Begin

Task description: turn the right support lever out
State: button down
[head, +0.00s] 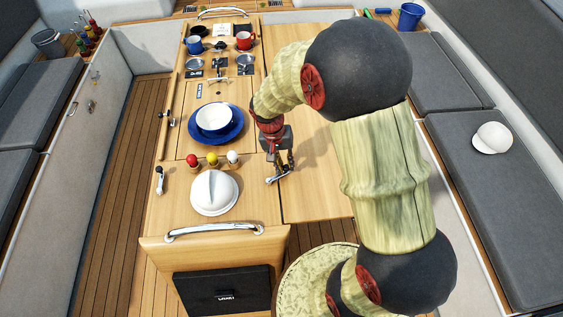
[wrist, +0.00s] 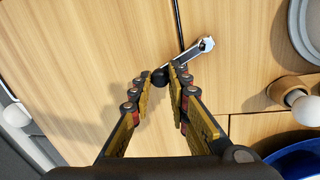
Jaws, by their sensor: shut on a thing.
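The right support lever (head: 271,180) is a small chrome arm at the right edge of the table's centre section. In the wrist view the lever (wrist: 190,54) slants across the dark seam. Its round chrome end is on the centre-section side and its black knob (wrist: 160,77) is over the right leaf (wrist: 95,60). My gripper (head: 284,165) has its fingertips on either side of the knob and is shut on it. In the wrist view my gripper (wrist: 159,79) partly hides the knob. The similar left lever (head: 159,181) lies at the opposite edge.
Red, yellow and white egg-shaped pieces (head: 212,159) stand beside a white domed object (head: 214,193). A white bowl (head: 214,117) sits on a blue plate (head: 231,137) farther back. A chrome rail (head: 214,229) crosses the near end. The right leaf (head: 318,195) is bare around my gripper.

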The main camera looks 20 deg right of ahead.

End

_Short exercise_:
Write out the listing above exactly as it stands, pictures excluded.

_Problem solution_:
Task description: turn the right support lever out
State: button down
[head, +0.00s] 
[wrist, +0.00s] 
Jaws, by their sensor: shut on a thing.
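The right support lever (head: 271,180) is a small chrome arm at the right edge of the table's centre section. In the wrist view the lever (wrist: 190,54) slants across the dark seam. Its round chrome end is on the centre-section side and its black knob (wrist: 160,77) is over the right leaf (wrist: 95,60). My gripper (head: 284,165) has its fingertips on either side of the knob and is shut on it. In the wrist view my gripper (wrist: 159,79) partly hides the knob. The similar left lever (head: 159,181) lies at the opposite edge.
Red, yellow and white egg-shaped pieces (head: 212,159) stand beside a white domed object (head: 214,193). A white bowl (head: 214,117) sits on a blue plate (head: 231,137) farther back. A chrome rail (head: 214,229) crosses the near end. The right leaf (head: 318,195) is bare around my gripper.

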The main camera looks 20 deg right of ahead.

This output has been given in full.